Common SME’s tax mistakes
Tax nightmares among owner-managed businesses and SMEs are costly and time consuming, particularly relating to tax queries and disputes with the South African Revenue Services (Sars).
By simply implementing key preventative administrative steps, business owners can actively avoid or at least reduce the risk of these tax mistakes from arising.
Inaccurate accounting information Mistake
The accuracy of the underlying accounting information and supporting documentation is directly responsible for the integrity of a taxpayer’s income tax return. In the case of SMEs, this integrity is often queried as a result of a lean accounting function and confusion in distinguishing between the financial affairs of the business owner and the business.
Sars tax auditors are first and foremost focused on testing the reliability of accounting books and records, by, for example, reviewing cash accounting records for unusually large or ad hoc payments, on the basis that these often represent private expenses which have been processed as business expenses and claimed for tax purposes.
The importance of accurate accounting information and supporting documentation is further compounded by tax regulations requiring taxpayers to maintain proof of all income and expenditure as well as maintaining business documentation in a particular format, for example, VAT invoices.

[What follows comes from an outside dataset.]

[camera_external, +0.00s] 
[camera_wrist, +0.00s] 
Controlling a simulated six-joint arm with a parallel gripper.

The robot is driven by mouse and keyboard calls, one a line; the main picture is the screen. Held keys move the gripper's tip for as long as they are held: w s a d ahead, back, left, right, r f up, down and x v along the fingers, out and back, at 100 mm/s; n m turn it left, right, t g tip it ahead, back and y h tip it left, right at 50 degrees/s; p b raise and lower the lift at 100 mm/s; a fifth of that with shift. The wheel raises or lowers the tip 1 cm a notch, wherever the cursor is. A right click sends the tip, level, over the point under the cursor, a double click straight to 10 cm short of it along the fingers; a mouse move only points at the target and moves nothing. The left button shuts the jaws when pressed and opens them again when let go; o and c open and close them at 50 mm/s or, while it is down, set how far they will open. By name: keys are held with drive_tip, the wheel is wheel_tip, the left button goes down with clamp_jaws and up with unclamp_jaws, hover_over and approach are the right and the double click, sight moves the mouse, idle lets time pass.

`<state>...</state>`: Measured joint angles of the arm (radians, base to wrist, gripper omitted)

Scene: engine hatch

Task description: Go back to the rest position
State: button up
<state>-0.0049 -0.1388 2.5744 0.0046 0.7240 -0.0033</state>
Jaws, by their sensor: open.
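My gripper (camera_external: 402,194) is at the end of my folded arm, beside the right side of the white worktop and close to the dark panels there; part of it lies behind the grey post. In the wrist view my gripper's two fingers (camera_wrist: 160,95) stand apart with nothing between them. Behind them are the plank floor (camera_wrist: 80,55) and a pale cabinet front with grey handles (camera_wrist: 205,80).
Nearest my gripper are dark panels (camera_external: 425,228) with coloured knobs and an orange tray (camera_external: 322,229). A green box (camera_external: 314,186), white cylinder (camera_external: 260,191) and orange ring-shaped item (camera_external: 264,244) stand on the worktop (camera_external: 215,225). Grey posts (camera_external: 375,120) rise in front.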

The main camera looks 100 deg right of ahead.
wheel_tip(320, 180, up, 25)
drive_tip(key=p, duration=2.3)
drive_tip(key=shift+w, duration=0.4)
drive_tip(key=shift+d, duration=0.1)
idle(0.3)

Recommended preventative steps
Steps which a business owner should take to avoid the above:
Employ a competent bookkeeper to maintain accurate accounting records and supporting documentation;
Ensure you have a consistent list of accounts to which expenses and income can be posted for accounting purposes;
Make use of control accounts, which are reconciled on a monthly basis to the external customer / supplier statements – for example, a VAT control account which is reconciled to Sars accounting statements (which are available on request);
Establish clear guidelines for the accounting treatment of business owner private expenses, to ensure that these are posted to a shareholder loan account and not to a business account;
Establish clear guidelines for the recognition of accounting revenue or expenses for income tax and VAT purposes, which Sars will approve. A good example here is the accounting for subscription income / profit arising on long-term building projects or agency businesses;
Where necessary ensure there is a good understanding important tax rulings for complex domestic businesses or businesses with considerable cross border transactions;
If the business holds inventory, ensure that there are clear procedures in place for counting and pricing regular stock-takes
This list of steps is not exhaustive, and will vary depending on the type of business. While a services business may not require a stock-take, it may require the establishment of an agreed method for recognising fee income.

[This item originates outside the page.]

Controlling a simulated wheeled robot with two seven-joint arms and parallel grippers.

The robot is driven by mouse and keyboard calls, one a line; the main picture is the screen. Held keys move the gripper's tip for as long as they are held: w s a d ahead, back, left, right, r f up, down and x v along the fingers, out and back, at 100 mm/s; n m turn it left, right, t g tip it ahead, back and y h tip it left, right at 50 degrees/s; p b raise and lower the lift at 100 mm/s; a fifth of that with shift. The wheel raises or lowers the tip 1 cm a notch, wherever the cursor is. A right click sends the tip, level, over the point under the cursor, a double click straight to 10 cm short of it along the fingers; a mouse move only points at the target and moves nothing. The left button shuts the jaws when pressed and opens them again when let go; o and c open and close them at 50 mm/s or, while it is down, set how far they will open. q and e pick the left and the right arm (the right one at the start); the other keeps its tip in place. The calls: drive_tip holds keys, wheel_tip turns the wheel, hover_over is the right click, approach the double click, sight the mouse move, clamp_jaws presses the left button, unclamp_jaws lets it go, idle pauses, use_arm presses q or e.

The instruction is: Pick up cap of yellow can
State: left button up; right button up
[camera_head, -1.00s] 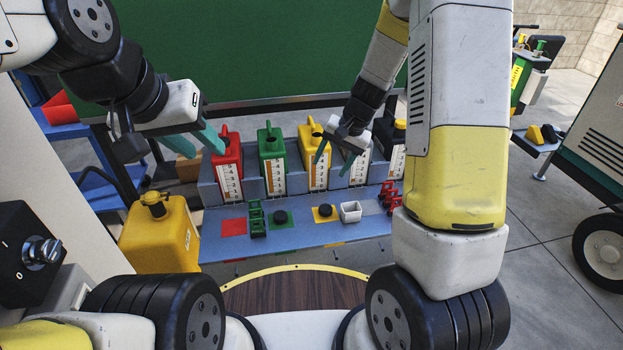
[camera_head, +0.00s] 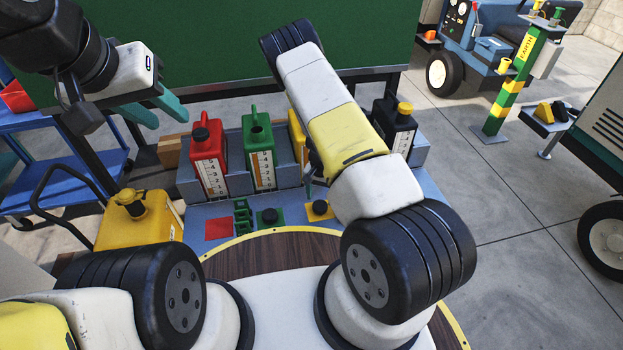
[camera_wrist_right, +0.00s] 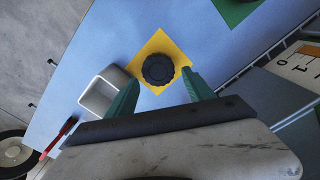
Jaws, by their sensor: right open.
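A black ridged cap (camera_head: 320,208) lies on a yellow square on the blue bench. It also shows in the right wrist view (camera_wrist_right: 158,69). The yellow can (camera_head: 297,136) stands in the row behind, mostly hidden by my right arm. My right gripper (camera_wrist_right: 162,88) is open above the bench, its teal fingers on either side of the cap's near side in the picture, with nothing held. In the head view my arm hides most of it. My left gripper (camera_head: 169,120) is open and empty, up at the left before the green board.
Another black cap (camera_head: 270,217) lies on a green square. A white open box (camera_wrist_right: 100,93) sits close beside the yellow square. Red (camera_head: 208,160), green (camera_head: 258,155) and black (camera_head: 394,128) cans stand behind. A larger yellow canister (camera_head: 137,222) stands at the left.

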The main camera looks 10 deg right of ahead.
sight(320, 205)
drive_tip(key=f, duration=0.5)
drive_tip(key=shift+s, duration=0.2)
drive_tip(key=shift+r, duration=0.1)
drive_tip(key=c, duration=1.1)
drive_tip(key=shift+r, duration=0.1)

Not taking ownership for tax Mistake
Owners of small to medium business often “leave tax to the bookkeeper / accountant”, without taking ownership of their fiscal responsibilities. It is important for business owners to be aware of tax submission deadlines and to ensure that tax is paid within these prescribed deadlines. The cost of these mistakes can be high especially for elements such as the late submission and payment of second provisional income tax payments or the submission and payment of monthly PAYE.
When business cash flows are under pressure, tax payments are often the first to be “put on hold” with direct business operating expenses taking precedence. If this persists, expensive non deductible late payment penalties and interest accumulate quickly until the outstanding tax capital amount is paid, particularly as payments are generally allocated by Sars to interest and penalties first before settling the tax capital amount due.

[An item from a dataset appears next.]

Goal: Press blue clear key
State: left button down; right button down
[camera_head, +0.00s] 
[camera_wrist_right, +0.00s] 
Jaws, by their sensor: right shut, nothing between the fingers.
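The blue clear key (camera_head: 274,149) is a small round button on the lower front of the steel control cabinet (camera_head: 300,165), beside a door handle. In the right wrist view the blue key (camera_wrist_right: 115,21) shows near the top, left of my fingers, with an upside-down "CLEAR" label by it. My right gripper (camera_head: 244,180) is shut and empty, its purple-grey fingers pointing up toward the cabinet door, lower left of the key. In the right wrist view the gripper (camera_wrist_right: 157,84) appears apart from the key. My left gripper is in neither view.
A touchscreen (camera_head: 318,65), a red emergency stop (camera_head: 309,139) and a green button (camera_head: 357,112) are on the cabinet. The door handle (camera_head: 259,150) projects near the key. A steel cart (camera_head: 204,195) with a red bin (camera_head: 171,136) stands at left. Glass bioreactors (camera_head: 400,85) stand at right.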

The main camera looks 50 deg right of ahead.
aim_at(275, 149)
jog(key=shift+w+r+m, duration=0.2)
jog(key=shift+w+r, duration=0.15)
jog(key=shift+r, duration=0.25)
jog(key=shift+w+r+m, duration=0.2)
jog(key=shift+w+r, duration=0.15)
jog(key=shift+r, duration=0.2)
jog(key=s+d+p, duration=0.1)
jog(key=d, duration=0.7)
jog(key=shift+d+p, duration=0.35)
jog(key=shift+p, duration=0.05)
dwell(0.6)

Recommended preventative steps
In order to prevent the above from occurring, business owners should implement the following:
Include direct (income tax) and indirect (VAT, PAYE) into all monthly cash flow plans
Establish a separate bank account into which indirect ‘withholding’ taxes are transferred upon withholding, especially for PAYE and VAT;
Include income tax in monthly / annual business planning forecasts, to ensure that any income tax cash can be provided for and set aside in a separate bank account if necessary;
Engage an external tax adviser to carry out an annual tax ‘health-check’ on the business, to ensure that the necessary tax compliance is up to date and that any tax changes have been implemented, such as PAYE on travel allowances.
Missing the SME tax detail Mistake
There are a number of less obvious tax regulations that SMEs operating in a close corporation or private company structure typically fail to apply. Most of these relate to fringe benefits arising from business expenses and transactions paid by the employer company, such as:
Quantification and reporting of taxable fringe benefits provided to employees or directors. An example here includes the use of company owned cars, the use of assets, low / no interest loans and the payment of employee debts. These cash-free benefits provided to employees / directors require monthly PAYE withholding tax as well as monthly / annual tax reporting to Sars. The failure to attend to these brings substantial penalties and interest to a business;
Low interest loans or even “no interest” lending advanced by a company to shareholders or related parties may attract secondary tax on companies of 10% or dividend withholding tax of 10% with effect from 1 April 2012.
Recommended preventative steps
Steps which a business owner could take to avoid the above:
Ensure all employment related expenditure is identified in the cash payments records and reported for payroll tax purposes;
Taking professional advice in advance of entering into possibly complicated or unusual transactions
Engage an external tax adviser to carry out a bi-annual PAYE / remuneration tax ‘health-check’, to ensure that all employment benefits are identified, quantified and reported for tax purposes.